Last week, City Council voted to shut down Legacy Lounge on E. Plume Street. It was the third establishment to close after the city attorney’s staff argued the business’ operations lead to violence.
However, in revocation letters regarding both California Burrito and Scotty Quixx, incidents of violence were never mentioned.
Instead, Filer said its about making sure all businesses are following the rules.
“What (City) Council has expressed to the administration is can we make sure that over the last five years where establishments have gotten conditional use permits, that those establishments are doing what they are saying they are doing,” Filer said.
In the case of California Burrito, the restaurant was first given the right to operate until 2 a.m., with a DJ and dance floor, in 2017. There would just be no more than 49 people inside the building, including employees.
In October 2020, the bar was given a warning when the Norfolk Fire Marshal found 131 people inside. In July 2021, a summons was issued after 108 people were found inside. Another was issued in February 2022.
Owner Miguel Roldan met with the city in an attempt to increase his occupancy. However earlier this year City Council denied the request. After that time, Roldan wrapped up another violation.
Roldan did not immediately return requests for comment. The revocation hearing is scheduled for October 11.
Are businesses being targeted?
Until Scotty Quixx received its revocation notice last week, all three previous revocation hearings City Council held regarded black owned businesses. Owners of Culture Lounge, a business that lost its right to operate as a restaurant, encouraged people to write City Council to tell them to “stop harassing black restaurants on Granby.”
Filer said nobody, in particular, is being singled out.
“I wouldn’t say this is targeting. This is simply making sure that establishments that are doing activities that could be potentially somewhat … establishments that deserve higher scrutiny because they are open late and doing other things. We are going to look at them more harshly than others,” Filer said.
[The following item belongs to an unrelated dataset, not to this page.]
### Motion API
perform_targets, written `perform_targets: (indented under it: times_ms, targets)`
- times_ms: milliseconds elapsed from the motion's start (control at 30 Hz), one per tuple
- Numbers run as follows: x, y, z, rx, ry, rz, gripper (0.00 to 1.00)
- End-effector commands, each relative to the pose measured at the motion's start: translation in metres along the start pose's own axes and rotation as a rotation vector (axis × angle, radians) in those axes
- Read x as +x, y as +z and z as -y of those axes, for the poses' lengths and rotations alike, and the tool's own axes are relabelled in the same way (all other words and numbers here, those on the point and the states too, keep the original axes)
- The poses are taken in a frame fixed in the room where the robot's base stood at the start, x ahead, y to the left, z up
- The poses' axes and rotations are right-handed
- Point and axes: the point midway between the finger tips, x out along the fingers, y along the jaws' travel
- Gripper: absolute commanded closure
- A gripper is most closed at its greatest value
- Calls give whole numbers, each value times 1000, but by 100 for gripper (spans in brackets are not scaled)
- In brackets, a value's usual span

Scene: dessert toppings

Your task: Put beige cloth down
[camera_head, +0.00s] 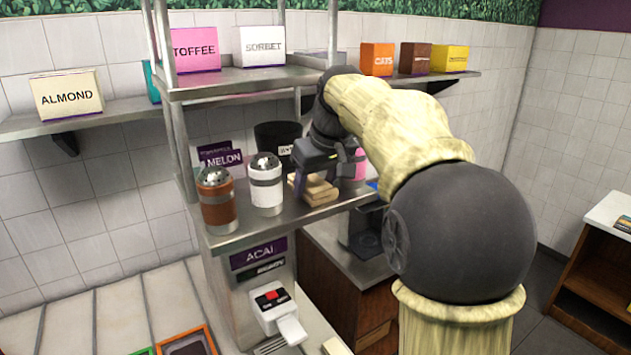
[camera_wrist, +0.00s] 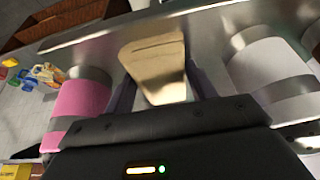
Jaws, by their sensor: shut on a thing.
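The beige cloth (camera_head: 317,190) is folded in layers at the front of the metal shelf (camera_head: 330,203), between the shakers. My gripper (camera_head: 318,172) is over the cloth, with its fingers on either side of it. In the wrist view the cloth (camera_wrist: 155,65) lies between the two fingers of my gripper (camera_wrist: 160,88), and they are shut on it. The cloth is at the shelf surface or very close to it; I cannot tell whether it rests fully on it.
A white shaker (camera_head: 266,186) and a brown shaker (camera_head: 216,202) stand left of the cloth. A pink container (camera_wrist: 80,100) stands close on the other side. A black container (camera_head: 277,140) is behind. The shelf's front edge is near the cloth.

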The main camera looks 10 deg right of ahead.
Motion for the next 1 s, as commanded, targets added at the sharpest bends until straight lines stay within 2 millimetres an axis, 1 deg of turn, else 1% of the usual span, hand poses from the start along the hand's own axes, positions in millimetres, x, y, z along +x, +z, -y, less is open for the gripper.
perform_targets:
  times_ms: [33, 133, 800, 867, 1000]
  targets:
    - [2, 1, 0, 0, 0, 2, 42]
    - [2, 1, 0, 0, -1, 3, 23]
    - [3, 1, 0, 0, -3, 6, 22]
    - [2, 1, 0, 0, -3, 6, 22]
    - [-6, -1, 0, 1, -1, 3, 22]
Specifically, Filer said they are looking to make sure businesses aren’t just trying to sell as many drinks as they can, ignoring the state’s rules that 45% of sales must come from food.
He said every business with a Conditional Use Permit (CUP) is being examined. Some businesses have received violations and have been allowed to correct them.
In the last month Glass Light Hotel and Gallery, Brick Anchor Brew-House, and Girshwins have all been brought before City Council as their ABC Manager listing was found out of date.
He pushed back on claims the city never contacted the businesses before threatening to take away their permit.
“Absolutely there is a warning. I can show violations in all of these clubs where they have been issued violations previously before it gets to this point,” Filer said.
Filer is hopeful Safe Night, a program meant to help manage city nightlife, makes it so businesses begin policing themselves.
“What Safe (Nights) will engage each of the establishments will say ‘okay what is your business model, what is it you are looking to do and how can we make it so you do it in the safest manner possible,” Filer said.